» SUPPLIED MATERIAL:

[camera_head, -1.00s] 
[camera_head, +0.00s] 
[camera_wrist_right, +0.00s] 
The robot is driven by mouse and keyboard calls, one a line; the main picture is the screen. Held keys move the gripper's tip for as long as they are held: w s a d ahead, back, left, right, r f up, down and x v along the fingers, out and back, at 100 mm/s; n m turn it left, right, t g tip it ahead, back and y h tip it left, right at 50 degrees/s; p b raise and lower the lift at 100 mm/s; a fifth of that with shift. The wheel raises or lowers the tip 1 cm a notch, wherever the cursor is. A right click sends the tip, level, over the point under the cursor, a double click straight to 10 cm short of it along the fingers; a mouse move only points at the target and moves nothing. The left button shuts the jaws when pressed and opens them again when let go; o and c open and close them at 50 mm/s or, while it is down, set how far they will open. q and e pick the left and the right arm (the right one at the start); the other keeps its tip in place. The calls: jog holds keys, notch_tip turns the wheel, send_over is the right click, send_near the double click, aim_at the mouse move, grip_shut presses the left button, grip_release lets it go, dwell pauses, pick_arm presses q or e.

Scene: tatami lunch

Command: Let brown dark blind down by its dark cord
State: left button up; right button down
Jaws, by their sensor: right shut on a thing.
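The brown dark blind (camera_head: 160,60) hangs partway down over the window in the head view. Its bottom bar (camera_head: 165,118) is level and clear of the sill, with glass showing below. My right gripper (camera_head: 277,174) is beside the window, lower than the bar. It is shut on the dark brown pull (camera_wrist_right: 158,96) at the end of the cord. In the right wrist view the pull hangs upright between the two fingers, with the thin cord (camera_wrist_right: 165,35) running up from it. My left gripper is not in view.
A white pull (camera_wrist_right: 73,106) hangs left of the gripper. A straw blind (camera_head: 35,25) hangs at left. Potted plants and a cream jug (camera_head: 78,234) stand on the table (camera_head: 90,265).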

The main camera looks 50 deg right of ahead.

» INSTRUCTION: Print exactly the lines above from the one with "Command: Let brown" to the one with "State: left button up; right button down", including both.

» RESPONSE TO THIS TASK:
Command: Let brown dark blind down by its dark cord
State: left button up; right button down

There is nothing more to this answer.